* START *

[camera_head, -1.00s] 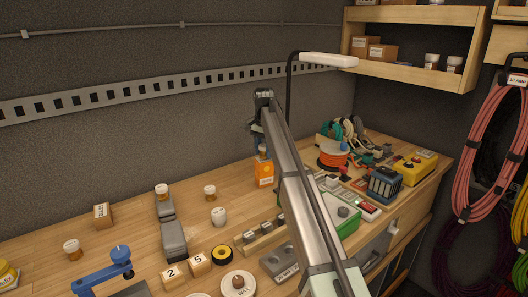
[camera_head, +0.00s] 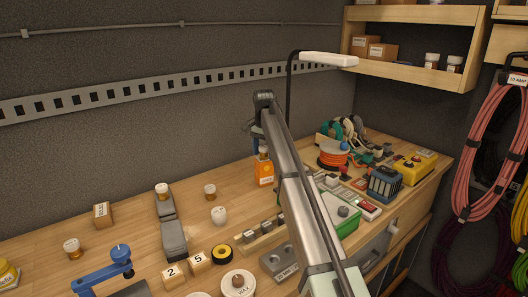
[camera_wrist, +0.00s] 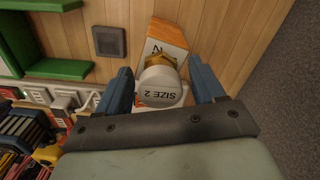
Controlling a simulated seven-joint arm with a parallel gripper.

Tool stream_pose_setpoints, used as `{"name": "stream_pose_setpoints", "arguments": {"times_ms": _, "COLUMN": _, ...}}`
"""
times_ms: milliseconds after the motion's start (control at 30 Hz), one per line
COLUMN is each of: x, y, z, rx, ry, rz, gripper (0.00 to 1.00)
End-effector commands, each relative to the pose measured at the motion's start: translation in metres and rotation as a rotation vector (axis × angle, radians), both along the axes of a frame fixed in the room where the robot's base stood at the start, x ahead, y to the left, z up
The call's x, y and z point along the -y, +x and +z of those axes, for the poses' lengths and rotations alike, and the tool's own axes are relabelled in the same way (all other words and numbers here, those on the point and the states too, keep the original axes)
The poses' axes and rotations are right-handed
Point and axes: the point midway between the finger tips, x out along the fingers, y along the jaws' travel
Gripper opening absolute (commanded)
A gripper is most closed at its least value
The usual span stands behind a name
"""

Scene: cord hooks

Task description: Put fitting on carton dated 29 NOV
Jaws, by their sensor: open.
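An orange carton (camera_head: 264,174) with a white label stands on the bench below my gripper (camera_head: 254,132). A fitting with a pale cap and brass-coloured lower part (camera_head: 263,150) sits upright on top of it. In the wrist view the fitting's cap (camera_wrist: 160,92) reads "SIZE 2". The two blue fingers of my gripper (camera_wrist: 163,82) are open, one on each side of the cap, with gaps visible. Beyond it shows the orange carton (camera_wrist: 168,32) with a letter N on its label. The full date cannot be read.
A lamp (camera_head: 328,60) rises behind my arm.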

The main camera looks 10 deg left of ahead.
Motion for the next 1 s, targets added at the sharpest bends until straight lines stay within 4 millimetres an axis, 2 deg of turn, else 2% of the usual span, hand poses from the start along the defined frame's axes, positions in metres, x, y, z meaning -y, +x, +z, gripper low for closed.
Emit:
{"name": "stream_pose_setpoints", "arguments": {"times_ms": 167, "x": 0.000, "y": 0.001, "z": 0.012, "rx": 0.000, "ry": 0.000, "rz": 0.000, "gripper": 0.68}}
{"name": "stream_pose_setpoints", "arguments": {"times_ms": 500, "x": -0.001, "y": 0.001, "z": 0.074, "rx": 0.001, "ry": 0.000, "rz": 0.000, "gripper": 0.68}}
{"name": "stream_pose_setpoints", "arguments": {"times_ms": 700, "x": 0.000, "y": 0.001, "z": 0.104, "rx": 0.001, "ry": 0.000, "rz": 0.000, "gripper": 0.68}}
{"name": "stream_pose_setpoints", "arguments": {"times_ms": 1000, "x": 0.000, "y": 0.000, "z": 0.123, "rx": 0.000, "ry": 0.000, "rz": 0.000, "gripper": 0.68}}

* END *

◆ AIM
Reproduce verbatim only the segment of the listing bounded by the line containing "Scene: cord hooks" and the line containing "Motion for the", with both boundary lines included.

◆ FINISHED EXERCISE
Scene: cord hooks

Task description: Put fitting on carton dated 29 NOV
Jaws, by their sensor: open.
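An orange carton (camera_head: 264,174) with a white label stands on the bench below my gripper (camera_head: 254,132). A fitting with a pale cap and brass-coloured lower part (camera_head: 263,150) sits upright on top of it. In the wrist view the fitting's cap (camera_wrist: 160,92) reads "SIZE 2". The two blue fingers of my gripper (camera_wrist: 163,82) are open, one on each side of the cap, with gaps visible. Beyond it shows the orange carton (camera_wrist: 168,32) with a letter N on its label. The full date cannot be read.
A lamp (camera_head: 328,60) rises behind my arm.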

The main camera looks 10 deg left of ahead.
Motion for the next 1 s, targets added at the sharpest bends until straight lines stay within 4 millimetres an axis, 2 deg of turn, else 2% of the usual span, hand poses from the start along the defined frame's axes, positions in metres, x, y, z meaning -y, +x, +z, gripper low for closed.

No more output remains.